Selon les autorités locales, il s'agit de la plus longue fermeture dans l'existence de près de six siècles du Bazar, en dehors des catastrophes naturelles et des incendies.
Ce marché couvert, l'un des plus grands du monde qui accueillait avant sa fermeture 150.000 personnes par jour, est aujourd'hui plongé dans un silence lugubre qui contraste avec le brouhaha des milliers de commerçants interpellant les clients dans toutes les langues du monde.
Seule une vingtaine de bijouteries et de bureaux de change sont restés ouverts et accueillent des clients sur rendez-vous.
Des luminaires traditionnels et des vases décoratifs attendent sagement dans les vitrines la réouverture prévue lundi.

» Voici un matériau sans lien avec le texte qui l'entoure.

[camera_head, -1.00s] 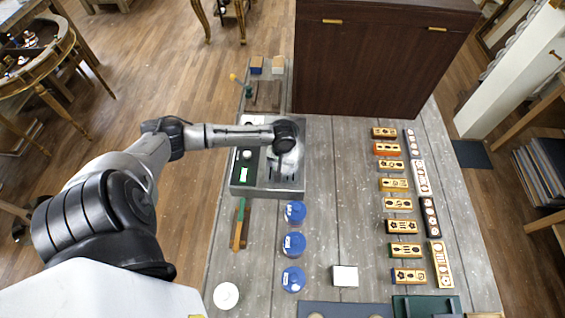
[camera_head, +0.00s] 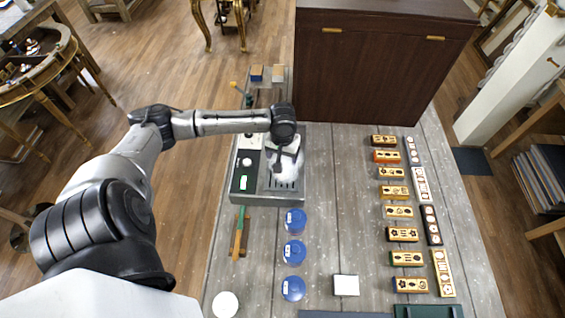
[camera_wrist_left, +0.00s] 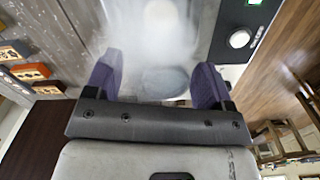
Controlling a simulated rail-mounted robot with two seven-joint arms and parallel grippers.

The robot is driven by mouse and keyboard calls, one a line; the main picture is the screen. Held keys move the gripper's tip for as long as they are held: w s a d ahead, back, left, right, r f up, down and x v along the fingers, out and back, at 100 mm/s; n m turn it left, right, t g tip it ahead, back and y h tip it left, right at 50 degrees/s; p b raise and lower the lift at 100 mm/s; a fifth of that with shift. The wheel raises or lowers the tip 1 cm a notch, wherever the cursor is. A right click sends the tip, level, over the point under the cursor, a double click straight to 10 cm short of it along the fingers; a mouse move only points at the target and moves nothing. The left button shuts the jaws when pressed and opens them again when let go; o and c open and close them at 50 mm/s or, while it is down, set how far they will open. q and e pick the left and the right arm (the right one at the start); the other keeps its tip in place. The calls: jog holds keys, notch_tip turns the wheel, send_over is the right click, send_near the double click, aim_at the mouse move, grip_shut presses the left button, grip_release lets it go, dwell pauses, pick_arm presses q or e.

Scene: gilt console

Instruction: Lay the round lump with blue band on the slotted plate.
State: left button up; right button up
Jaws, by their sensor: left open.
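The slotted plate (camera_head: 292,184) is the dark-slotted top of a grey metal unit on the bench, partly veiled by white haze in the head view. My left gripper (camera_head: 287,160) points down over it, open. In the left wrist view its two purple-grey fingers (camera_wrist_left: 157,84) stand well apart. A pale, rounded shape (camera_wrist_left: 165,82) shows between them through the haze; no blue band is clear on it, so I cannot tell whether it is the lump. I cannot tell whether the fingers touch it. My right gripper is not in view.
The unit carries a white knob (camera_head: 247,162) and a lit green display (camera_head: 243,183). Several blue-topped round items, one here (camera_head: 295,222), stand in front. A white block (camera_head: 346,285) lies nearer. Decorated tiles (camera_head: 402,234) line the right. A dark cabinet (camera_head: 375,65) stands behind.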

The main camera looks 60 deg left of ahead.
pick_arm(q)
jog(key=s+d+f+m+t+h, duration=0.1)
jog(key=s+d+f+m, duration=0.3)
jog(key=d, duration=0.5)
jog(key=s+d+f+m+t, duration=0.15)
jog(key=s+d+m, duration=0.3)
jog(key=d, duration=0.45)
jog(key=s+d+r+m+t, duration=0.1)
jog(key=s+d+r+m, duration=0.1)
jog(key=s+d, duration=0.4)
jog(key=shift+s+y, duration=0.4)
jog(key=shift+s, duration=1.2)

En attendant, le Bazar est depuis plusieurs semaines désinfecté chaque mercredi par des équipes municipales.
«Après la fermeture temporaire du 23 mars, nous allons, si Dieu le veut, rouvrir notre marché dans le respect des impératifs sanitaires», déclare à l'AFP le président du conseil d'administration du Grand Bazar, Fatih Kurtulmus.
S'il anticipe une faible activité dans les premières semaines, il est «convaincu que les touristes reviendront à Istanbul à partir de fin juin car ils ne peuvent se passer (...) du Grand Bazar, de Sainte-Sophie et de la Mosquée bleue», ajoute-t-il, énumérant d'autres lieux emblématiques d'Istanbul.
- «Rare fermeture» -
Situé dans le coeur historique d'Istanbul, le Grand Bazar est l'une des principales attractions touristiques d'Istanbul. L'an dernier, 42 millions de personnes s'y sont rendues.
Il a été construit en 1455, deux ans après la conquête de Constantinople par les Ottomans.
Coeur battant de la nouvelle capitale ottomane, rebaptisée Istanbul, le Grand Bazar a prospéré en parallèle de l'expansion de l'empire qui s'est étendu du Maghreb aux Balkans en passant par la Péninsule arabique avant de s'effondrer à la fin de la Première Guerre mondiale.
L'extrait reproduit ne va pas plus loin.